Rewind to the year 1201, and Genghis Khan was battling his sworn rivals, the Taijut tribe, which could be found in present-day Russia. During the fight, an arrow sailed through the air, hitting Genghis Khan’s horse which caused him to be thrown to the ground.

After the battle was over and the Mongols had won, there are a few stories of what happened next.

One tells how after the fighting was over, Genghis Khan went through the prisoners of the Taijut methodically, questioning them to find the culprit. Another version states how the Taijut fled the battlefield, abandoning their posts to flee for their lives.

Whichever you choose to believe, both tales tell of the one man who stepped forward and took responsibility. He gave himself up, knowing that he was to be killed and executed by Genghis Khan himself.

However, Genghis Khan had other ideas. Instead of killing the man, it turns out that Genghis Khan admired his boldness and courage for shooting and taking ownership and instead gave him a high-ranking position in his army.

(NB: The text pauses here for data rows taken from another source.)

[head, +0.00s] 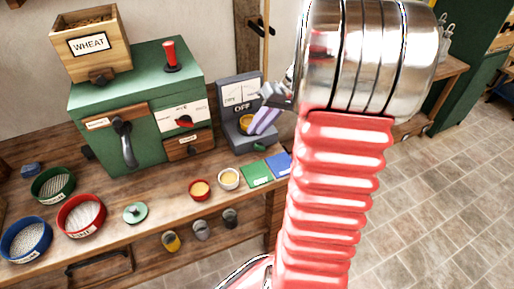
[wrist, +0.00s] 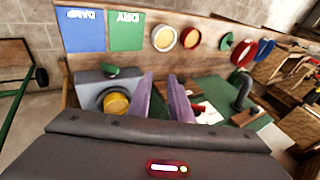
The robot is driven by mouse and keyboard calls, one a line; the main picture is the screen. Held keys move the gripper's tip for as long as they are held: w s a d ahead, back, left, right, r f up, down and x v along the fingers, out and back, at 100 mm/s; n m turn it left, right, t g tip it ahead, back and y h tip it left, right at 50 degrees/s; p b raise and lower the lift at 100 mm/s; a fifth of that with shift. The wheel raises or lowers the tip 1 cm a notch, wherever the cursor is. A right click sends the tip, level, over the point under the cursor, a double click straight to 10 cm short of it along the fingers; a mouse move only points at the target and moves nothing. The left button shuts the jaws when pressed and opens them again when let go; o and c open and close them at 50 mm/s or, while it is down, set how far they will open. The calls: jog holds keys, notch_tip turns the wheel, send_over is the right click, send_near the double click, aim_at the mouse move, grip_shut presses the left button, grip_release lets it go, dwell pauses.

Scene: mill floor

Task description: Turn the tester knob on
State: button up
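The tester (head: 233,92) is a grey box right of the green mill, with a panel reading OFF. Its round yellow knob (head: 246,122) is low on the front; it also shows in the wrist view (wrist: 117,103). My gripper (head: 257,129) is beside the knob, on its right in the head view. In the wrist view, my gripper (wrist: 161,77) has two purple fingers apart with nothing between them. The knob lies left of both fingers there, outside the gap. Whether a finger touches the tester, I cannot tell.
The green mill (head: 85,100) carries a wooden wheat hopper (head: 90,45). Green (head: 257,174) and blue (head: 280,164) cards lie before the tester. A red-rimmed bowl (head: 200,190) and white-rimmed bowl (head: 228,179) stand near them. My arm hides the bench's right part.

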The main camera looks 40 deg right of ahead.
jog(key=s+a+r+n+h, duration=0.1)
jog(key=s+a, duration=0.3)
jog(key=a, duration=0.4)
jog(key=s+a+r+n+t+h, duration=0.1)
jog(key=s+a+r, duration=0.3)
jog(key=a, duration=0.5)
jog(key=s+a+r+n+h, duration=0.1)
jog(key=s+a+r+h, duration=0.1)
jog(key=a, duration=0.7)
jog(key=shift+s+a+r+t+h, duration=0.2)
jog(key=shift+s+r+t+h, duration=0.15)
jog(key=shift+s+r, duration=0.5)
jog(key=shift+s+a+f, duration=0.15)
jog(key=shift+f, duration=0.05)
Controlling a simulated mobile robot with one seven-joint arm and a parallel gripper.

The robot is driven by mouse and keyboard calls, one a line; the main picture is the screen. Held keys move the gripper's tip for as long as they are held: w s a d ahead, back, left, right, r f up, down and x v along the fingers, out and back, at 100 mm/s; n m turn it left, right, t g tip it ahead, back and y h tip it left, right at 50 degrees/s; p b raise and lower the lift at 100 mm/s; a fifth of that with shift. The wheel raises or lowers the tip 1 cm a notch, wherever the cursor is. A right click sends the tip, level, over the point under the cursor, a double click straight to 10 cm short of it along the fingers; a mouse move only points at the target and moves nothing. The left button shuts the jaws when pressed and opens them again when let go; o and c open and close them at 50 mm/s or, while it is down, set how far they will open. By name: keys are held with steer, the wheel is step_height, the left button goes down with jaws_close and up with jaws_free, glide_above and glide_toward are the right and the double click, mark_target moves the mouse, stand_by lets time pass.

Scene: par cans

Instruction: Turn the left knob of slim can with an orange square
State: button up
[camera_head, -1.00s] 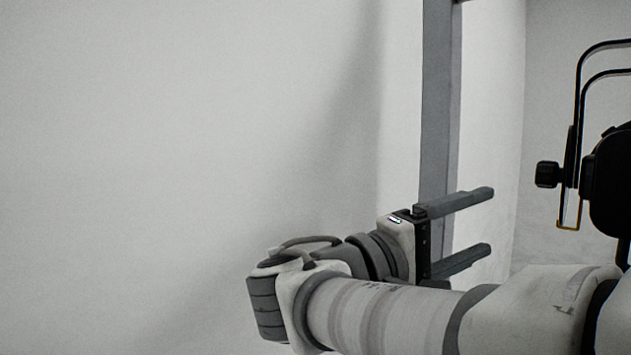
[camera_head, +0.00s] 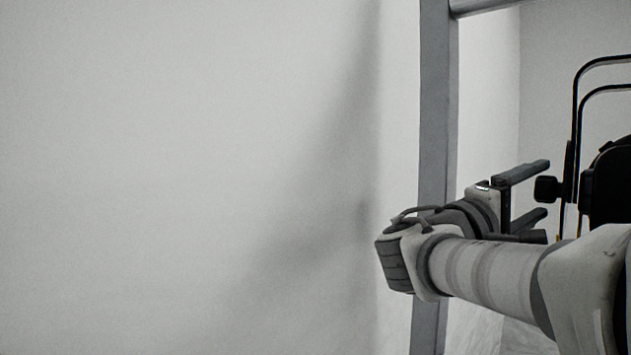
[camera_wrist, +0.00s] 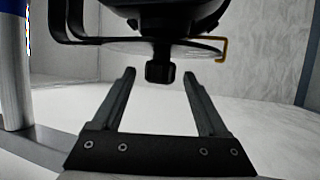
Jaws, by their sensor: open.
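A dark par can (camera_head: 612,185) hangs at the right edge of the head view, cut off by the frame; its underside (camera_wrist: 170,14) fills the top of the wrist view. A small black knob (camera_head: 546,187) sticks out on its left side. The knob also shows in the wrist view (camera_wrist: 160,72), centred between the fingertips with a gap on each side. My gripper (camera_head: 547,188) is open, its fingertips level with the knob; its fingers also show in the wrist view (camera_wrist: 159,74). Exact depth is unclear. No orange square is visible, only a thin orange-yellow edge (camera_wrist: 224,48).
Black looped yoke bars (camera_head: 578,110) rise beside the can. A grey upright post (camera_head: 437,110) stands left of the can, with a crossbar (camera_head: 485,5) at the top; a metal post (camera_wrist: 15,75) is at the wrist view's left. Pale walls surround; left is clear.

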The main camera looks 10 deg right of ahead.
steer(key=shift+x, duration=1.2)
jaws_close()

Through irony, this man was given the nickname ‘Jebe,’ which quite literally means ‘arrow,’ and Jebe eventually became one of the Genghis’ highest-ranking generals.

The Punishment of God

Genghis Khan certainly knew that he had a reputation, and the world knew it. After all, it’s a reputation that remains today. Even at the time, Genghis knew what he was doing was operating on a god-like divine scale. After all, he was responsible for over 40 million deaths throughout his life.

Nevertheless, one story stands out that proves this point.

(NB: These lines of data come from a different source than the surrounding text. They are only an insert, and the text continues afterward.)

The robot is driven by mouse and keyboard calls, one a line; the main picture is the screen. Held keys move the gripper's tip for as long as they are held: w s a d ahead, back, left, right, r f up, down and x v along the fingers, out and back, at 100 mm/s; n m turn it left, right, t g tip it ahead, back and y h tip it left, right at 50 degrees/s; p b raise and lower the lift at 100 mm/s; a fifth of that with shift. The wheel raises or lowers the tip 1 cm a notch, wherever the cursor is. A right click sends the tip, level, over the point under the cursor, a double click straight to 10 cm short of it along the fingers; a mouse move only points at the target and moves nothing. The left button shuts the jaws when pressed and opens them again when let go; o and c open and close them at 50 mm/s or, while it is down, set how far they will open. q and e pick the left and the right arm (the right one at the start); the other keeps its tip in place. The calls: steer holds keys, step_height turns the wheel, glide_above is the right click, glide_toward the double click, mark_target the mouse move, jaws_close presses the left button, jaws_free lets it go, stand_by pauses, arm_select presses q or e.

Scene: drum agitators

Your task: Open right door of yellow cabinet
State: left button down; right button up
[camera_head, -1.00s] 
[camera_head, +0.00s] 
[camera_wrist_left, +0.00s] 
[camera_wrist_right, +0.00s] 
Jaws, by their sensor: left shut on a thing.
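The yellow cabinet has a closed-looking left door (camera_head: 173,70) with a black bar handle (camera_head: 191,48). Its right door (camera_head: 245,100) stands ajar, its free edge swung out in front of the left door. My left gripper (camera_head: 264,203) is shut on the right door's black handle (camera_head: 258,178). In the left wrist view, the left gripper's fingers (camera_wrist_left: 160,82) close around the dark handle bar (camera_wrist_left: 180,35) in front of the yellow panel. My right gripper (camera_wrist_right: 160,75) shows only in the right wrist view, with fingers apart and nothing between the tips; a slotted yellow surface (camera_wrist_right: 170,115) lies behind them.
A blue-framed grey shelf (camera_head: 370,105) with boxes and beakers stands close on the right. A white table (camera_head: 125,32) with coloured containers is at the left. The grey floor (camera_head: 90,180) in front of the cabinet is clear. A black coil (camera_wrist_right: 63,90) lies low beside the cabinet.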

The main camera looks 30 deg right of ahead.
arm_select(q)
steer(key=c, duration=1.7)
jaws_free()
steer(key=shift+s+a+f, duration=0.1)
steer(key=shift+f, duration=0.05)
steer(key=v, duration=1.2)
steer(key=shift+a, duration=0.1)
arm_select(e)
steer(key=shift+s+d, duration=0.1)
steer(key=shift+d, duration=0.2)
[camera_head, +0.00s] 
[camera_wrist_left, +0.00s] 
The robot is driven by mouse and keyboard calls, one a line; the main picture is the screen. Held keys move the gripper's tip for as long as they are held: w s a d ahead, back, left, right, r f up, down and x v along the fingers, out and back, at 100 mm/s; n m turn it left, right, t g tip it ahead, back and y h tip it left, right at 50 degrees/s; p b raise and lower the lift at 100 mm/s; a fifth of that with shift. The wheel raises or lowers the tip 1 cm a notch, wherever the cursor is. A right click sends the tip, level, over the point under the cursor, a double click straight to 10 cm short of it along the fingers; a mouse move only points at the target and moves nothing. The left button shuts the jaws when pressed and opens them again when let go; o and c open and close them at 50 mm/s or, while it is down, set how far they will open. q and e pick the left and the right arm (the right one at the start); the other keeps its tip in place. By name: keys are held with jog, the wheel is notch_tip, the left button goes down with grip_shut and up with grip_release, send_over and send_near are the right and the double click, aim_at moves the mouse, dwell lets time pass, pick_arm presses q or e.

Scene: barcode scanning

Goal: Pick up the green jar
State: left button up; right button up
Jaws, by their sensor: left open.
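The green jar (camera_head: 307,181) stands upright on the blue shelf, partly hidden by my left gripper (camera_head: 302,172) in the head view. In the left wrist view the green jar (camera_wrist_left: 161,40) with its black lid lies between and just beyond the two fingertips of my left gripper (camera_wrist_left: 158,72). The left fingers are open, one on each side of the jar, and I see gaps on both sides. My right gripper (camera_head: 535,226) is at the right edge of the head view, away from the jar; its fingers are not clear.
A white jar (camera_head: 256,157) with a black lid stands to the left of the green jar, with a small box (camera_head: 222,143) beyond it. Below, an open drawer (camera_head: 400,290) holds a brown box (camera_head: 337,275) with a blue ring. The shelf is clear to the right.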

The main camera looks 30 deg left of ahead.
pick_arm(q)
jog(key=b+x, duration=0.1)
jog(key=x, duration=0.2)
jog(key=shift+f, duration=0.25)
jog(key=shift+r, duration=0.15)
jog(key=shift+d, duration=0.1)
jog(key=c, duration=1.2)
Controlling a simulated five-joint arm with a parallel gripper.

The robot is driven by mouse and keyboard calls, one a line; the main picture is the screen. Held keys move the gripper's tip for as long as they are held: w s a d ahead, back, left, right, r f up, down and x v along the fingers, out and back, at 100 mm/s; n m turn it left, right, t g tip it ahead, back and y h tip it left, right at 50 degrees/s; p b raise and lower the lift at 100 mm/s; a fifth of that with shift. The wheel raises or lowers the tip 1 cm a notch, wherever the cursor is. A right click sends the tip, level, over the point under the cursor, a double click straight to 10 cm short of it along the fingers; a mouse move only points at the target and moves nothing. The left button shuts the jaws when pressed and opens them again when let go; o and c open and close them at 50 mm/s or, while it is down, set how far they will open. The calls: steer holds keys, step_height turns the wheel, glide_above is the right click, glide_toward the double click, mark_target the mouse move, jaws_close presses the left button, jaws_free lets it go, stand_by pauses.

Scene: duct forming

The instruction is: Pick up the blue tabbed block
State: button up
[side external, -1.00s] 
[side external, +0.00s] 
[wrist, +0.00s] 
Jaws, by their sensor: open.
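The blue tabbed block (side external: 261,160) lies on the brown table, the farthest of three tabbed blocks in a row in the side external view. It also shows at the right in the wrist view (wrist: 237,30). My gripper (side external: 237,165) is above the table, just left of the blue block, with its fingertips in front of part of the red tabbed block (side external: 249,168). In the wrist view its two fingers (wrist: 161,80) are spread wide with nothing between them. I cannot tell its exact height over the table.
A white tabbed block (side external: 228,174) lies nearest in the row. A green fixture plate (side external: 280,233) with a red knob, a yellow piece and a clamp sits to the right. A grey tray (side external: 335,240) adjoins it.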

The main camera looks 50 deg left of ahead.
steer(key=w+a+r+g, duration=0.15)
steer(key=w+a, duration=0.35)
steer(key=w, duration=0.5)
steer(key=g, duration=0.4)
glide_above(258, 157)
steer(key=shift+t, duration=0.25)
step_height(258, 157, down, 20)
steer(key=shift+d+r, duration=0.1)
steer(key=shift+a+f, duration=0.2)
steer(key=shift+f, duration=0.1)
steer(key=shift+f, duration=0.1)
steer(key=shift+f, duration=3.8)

Knowing of Genghis wealth, he was pursued by merchants wherever he went, for he could afford the grandest things, yet one group of merchants seemed to go about it all wrong. They approached and sold him wares but overcharged.

As you can imagine, he was outraged by the betrayal and plundered the merchants and everything they had. However, to keep the peace between the Mongols and the Muslim nations and keep the trade routes alive, he decided to overpay and allow the merchants to continue what they were doing.

However, along the trade route, the merchants made it to Otrar, which is in Central Asia, and were arrested by the city. One of these merchants managed to avoid arrest and instead ran to Genghis Khan to tell him what happened.

Angered by what had happened, Genghis Khan ascended a mountain to ask for divine intervention to guide him as to what he should do next. Of course, he decided war was the option to go for, and so began a rampage toward the city.

He and the Mongols passed through pillaging and plundering every city they came across until they reached Bokhara. According to the scriptures, the fighting was so horrific that the desert sun reflected the pools of blood everywhere.

During this process, Genghis Khan was quoted saying to the city leaders who had taken them as prisoners, “You have committed great sins. The great ones among you have committed these sins. If you ask me what proof I have for these words, I say it is because I am the punishment of God. If you had not committed great sins, God would not have sent a punishment like me upon you.”

Genghis Khan Killed His Own Brother Over a Fish

Sure, family matters, but this didn’t stop Genghis Khan when he had things to do. After the Tartars, an enemy tribe poisoned his father and killed him. The young Khan and the rest of his family were cast out by the tribal leaders, not giving him his rightful place as the heir.

Genghis Khan’s family was forced to live through hard times, scavenging and getting what they could to survive. On one of those days, he managed to catch a fish that would provide food for the family, which was stolen by his half-brother, who it suggested didn’t want to share with the family.

And so, once an argument broke out about it, Genghis Khan killed his brother by waiting for him to be alone before shooting him with a single bow and arrow.

Marrying His Daughters Off for Control

While marrying people to help bring countries together is no new concept, Genghis Khan took it to a whole other level. Of course, he was infamous for his strategic mind and his epic political might, and with it, he was able to marry off his daughters to some of the kings of his allied nations.

However, there were terms. When a king was to marry one of Genghis Khan’s daughters, all other wives the king had to be relinquished, and while this might not seem bad, this was all with the aim of gaining even more power.

He would send his sons-in-law to the front line of battle, where they would typically be brutally murdered in the fighting, allowing him to expand the reaches of the Mongol empires drastically.

Unbelievable Tales of Genghis Khan

As you can see, Genghis Khan’s stories just become even more intense and unbelievable as you start to really dive into them and see what they’re all about and the actual details behind them.

Whether it’s his thirst for revenge, his political genius, or his utter ruthlessness, there’s no doubt that Genghis Khan was one of the most brutal, intense, and probably downright crazy leaders who have ever walked the face of this Earth.